■ Task ■
Work out how many lines of the listing hold "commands", then state only that count.

■ Exercise inputs ■
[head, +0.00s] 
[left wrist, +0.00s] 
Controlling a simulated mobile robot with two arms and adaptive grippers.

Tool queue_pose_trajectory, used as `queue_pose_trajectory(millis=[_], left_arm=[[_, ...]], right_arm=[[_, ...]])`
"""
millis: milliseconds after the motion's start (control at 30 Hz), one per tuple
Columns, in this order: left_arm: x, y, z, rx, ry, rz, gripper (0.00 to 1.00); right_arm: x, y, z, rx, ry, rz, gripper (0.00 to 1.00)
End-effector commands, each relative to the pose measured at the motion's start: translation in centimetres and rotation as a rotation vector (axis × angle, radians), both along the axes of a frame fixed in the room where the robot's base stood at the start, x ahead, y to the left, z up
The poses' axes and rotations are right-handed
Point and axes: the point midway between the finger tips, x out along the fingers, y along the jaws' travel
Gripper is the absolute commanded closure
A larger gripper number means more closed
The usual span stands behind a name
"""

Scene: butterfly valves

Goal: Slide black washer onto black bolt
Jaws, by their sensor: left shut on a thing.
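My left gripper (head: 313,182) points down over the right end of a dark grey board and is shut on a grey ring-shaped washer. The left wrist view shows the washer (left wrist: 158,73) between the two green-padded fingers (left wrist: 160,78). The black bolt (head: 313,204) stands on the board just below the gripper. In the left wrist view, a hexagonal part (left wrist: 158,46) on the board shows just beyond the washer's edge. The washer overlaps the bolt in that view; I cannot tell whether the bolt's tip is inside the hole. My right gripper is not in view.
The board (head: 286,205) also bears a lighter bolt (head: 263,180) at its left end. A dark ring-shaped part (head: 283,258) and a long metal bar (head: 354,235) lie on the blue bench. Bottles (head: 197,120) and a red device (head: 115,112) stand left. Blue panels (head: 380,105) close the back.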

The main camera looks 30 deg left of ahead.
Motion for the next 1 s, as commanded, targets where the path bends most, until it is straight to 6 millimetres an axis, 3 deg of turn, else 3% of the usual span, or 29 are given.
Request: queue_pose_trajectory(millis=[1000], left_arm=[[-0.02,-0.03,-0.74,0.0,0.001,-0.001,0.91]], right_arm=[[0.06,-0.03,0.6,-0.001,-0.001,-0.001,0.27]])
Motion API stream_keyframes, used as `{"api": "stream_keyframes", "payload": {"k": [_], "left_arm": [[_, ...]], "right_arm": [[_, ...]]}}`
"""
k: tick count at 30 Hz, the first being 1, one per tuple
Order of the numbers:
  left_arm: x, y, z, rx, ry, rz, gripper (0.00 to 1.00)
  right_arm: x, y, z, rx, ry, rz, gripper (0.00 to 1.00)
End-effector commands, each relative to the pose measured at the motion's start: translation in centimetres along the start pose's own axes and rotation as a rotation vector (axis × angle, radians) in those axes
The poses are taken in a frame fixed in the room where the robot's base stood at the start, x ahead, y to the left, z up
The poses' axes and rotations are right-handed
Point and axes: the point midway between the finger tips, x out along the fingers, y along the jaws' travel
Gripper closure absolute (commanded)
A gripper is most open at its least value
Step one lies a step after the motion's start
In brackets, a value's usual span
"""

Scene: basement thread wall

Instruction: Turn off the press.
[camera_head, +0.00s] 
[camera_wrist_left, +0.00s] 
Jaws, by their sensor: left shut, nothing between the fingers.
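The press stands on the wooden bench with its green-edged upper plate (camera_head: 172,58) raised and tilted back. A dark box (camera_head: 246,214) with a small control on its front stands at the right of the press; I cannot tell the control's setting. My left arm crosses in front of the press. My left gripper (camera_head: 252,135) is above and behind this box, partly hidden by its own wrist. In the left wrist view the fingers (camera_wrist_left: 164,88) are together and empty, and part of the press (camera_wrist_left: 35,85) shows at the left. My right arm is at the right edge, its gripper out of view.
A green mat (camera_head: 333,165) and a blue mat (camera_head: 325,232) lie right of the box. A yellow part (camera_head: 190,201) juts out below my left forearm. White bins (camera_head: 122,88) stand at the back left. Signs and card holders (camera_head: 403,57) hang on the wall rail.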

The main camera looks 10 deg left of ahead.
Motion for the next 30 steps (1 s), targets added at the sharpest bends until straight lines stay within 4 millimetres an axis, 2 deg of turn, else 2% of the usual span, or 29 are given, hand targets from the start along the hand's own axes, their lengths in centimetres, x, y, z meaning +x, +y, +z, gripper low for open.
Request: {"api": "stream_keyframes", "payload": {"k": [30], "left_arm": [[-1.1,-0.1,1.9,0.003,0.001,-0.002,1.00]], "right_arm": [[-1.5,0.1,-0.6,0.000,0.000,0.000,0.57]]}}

■ Output of the task ■
2